───── SUPPLIED MATERIAL ─────

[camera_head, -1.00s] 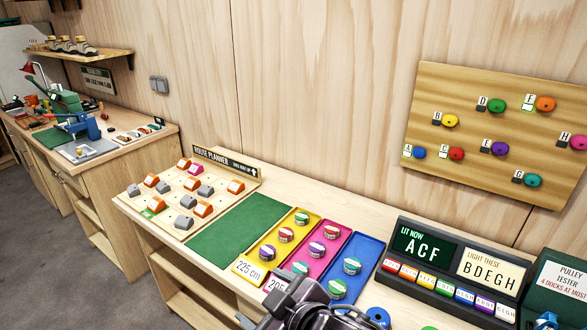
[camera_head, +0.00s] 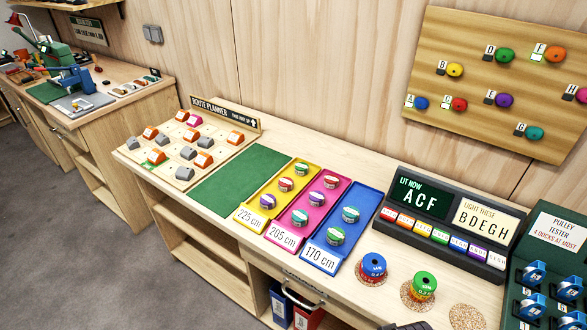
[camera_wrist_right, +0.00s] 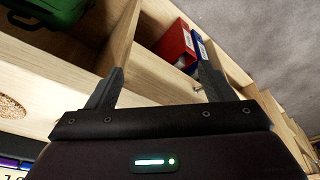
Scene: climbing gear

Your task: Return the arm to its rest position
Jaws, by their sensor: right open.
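My right gripper (camera_wrist_right: 158,88) shows in the right wrist view with its two dark fingers spread apart and nothing between them. It is over the open front of the bench, with shelf boards and binders beyond the fingers. In the head view only a small dark piece, probably of my right arm, shows at the bottom edge. My left gripper is in neither view.
The bench holds a blue spool (camera_head: 373,268), a green spool (camera_head: 422,287), the blue tray (camera_head: 369,206), a lamp panel (camera_head: 443,228) and a pulley tester (camera_head: 555,240). A red binder (camera_wrist_right: 176,46) stands in the shelf. Grey floor (camera_head: 75,220) is clear at left.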

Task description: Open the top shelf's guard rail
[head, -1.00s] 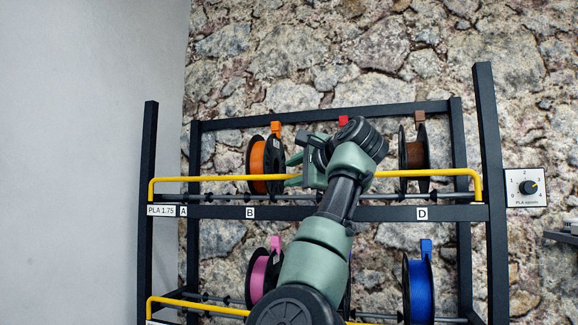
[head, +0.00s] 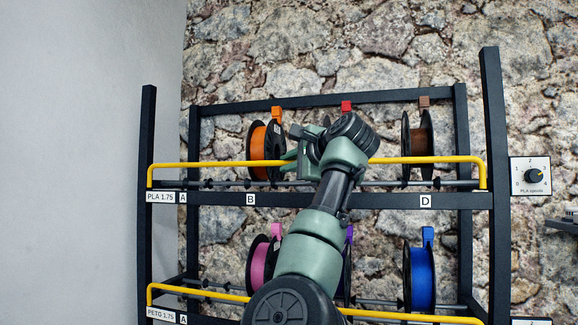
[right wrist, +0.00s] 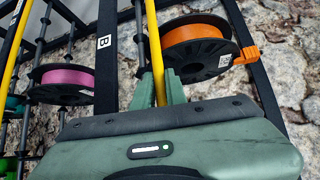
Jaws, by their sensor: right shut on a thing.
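The top shelf's guard rail (head: 225,164) is a yellow bar with bent-down ends, running across the front of the top shelf in the head view. It stands raised above the black shelf beam, in front of the spools. My right gripper (head: 288,163) is shut on this rail, just right of the orange spool. In the right wrist view the yellow rail (right wrist: 154,60) passes between the green fingers (right wrist: 161,88). My right arm hides the middle of the rail. My left gripper is not in view.
An orange spool (head: 258,145) and a brown spool (head: 421,145) hang behind the rail. A lower yellow rail (head: 200,291) fronts pink (head: 259,262) and blue (head: 422,278) spools. A dial panel (head: 531,176) is right of the rack.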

─────

Each record above should come back exactly the same, only without its pictures.

**RESULT OF THIS TASK:**
[camera_head, -1.00s] 
[camera_head, +0.00s] 
[camera_wrist_right, +0.00s] 
Scene: climbing gear

Your task: Return the arm to its rest position
Jaws, by their sensor: right open.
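My right gripper (camera_wrist_right: 158,88) shows in the right wrist view with its two dark fingers spread apart and nothing between them. It is over the open front of the bench, with shelf boards and binders beyond the fingers. In the head view only a small dark piece, probably of my right arm, shows at the bottom edge. My left gripper is in neither view.
The bench holds a blue spool (camera_head: 373,268), a green spool (camera_head: 422,287), the blue tray (camera_head: 369,206), a lamp panel (camera_head: 443,228) and a pulley tester (camera_head: 555,240). A red binder (camera_wrist_right: 176,46) stands in the shelf. Grey floor (camera_head: 75,220) is clear at left.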

Task description: Open the top shelf's guard rail
[head, -1.00s] 
[head, +0.00s] 
[right wrist, +0.00s] 
Jaws, by their sensor: right shut on a thing.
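The top shelf's guard rail (head: 225,164) is a yellow bar with bent-down ends, running across the front of the top shelf in the head view. It stands raised above the black shelf beam, in front of the spools. My right gripper (head: 288,163) is shut on this rail, just right of the orange spool. In the right wrist view the yellow rail (right wrist: 154,60) passes between the green fingers (right wrist: 161,88). My right arm hides the middle of the rail. My left gripper is not in view.
An orange spool (head: 258,145) and a brown spool (head: 421,145) hang behind the rail. A lower yellow rail (head: 200,291) fronts pink (head: 259,262) and blue (head: 422,278) spools. A dial panel (head: 531,176) is right of the rack.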

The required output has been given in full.